A working paper from the National Bureau of Economic Research has analyzed the economic impact of undocumented immigrants, and it has some fairly stark numbers: Over the next ten years, undocumented immigrants are expected to contribute roughly $5 trilllion to the US economy, roughly 3% of the gross domestic product. They also appear, roughly, to make up 5% of the workforce. But the impact goes substantially beyond that.

Bloomberg interviewed several experts on the labor market and noted the fundamental issue, which is that undocumented immigrants tend to come to the US to fill jobs in industries that desperately need hands.
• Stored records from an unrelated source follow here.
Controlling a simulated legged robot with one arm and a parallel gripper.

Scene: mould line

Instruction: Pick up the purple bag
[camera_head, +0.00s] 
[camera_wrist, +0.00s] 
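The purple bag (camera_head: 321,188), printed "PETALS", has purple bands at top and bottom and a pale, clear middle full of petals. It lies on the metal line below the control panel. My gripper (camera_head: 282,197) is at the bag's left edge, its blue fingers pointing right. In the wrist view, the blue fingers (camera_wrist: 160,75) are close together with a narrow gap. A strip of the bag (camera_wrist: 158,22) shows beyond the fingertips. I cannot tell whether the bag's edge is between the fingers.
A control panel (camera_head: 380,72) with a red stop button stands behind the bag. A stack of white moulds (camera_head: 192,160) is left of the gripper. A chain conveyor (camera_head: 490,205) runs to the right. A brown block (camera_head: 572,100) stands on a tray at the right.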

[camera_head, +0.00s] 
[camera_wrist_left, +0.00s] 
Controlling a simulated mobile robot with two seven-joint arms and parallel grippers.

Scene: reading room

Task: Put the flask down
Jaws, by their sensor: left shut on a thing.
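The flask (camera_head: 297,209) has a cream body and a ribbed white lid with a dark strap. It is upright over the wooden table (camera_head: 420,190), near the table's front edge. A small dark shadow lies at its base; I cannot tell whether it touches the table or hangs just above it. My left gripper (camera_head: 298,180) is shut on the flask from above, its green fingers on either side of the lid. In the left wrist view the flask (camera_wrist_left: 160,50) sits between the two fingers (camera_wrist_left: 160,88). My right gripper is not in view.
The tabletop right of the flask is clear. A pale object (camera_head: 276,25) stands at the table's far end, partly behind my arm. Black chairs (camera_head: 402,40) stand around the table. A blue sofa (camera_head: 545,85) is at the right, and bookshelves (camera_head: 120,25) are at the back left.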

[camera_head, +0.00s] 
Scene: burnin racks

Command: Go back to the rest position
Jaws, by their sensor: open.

We should remember that what Trump wants to achieve has already been done on a smaller scale: Alabama, in 2011, passed HB 56, widely seen as one of the harshest immigration laws in America. The economic effects were immediate and painful, as farmers lost entire crops. A similar law in Georgia, HB 87, caused similar problems and forced the state to contract out prison labor. Arizona’s immigration law, if it had ever been fully implemented, would have cost the state $48 billion.

Adding to that is the US labor market is likely to become tighter across the board over the next decade. Baby Boomers, who make up roughly a quarter of the US workforce, have resuming retiring en masse, with 800,000 of them retiring just in the last three months of 2016. That will inevitably drive up wages, which is likely to drive up prices, and reducing the workforce further will only increase that pressure.

The general response to this is that undocumented immigrants take more in social services than they contribute economically. But it’s worth noting that the Social Security Administration alone sees $12 billion in taxes undocumented immigrants contribute to a system they can’t draw from. It’s also worth noting that the NBER working paper notes that legal immigrants and US citizens are more productive than undocumented immigrants, so economically speaking, naturalization may be a better strategy than deportation.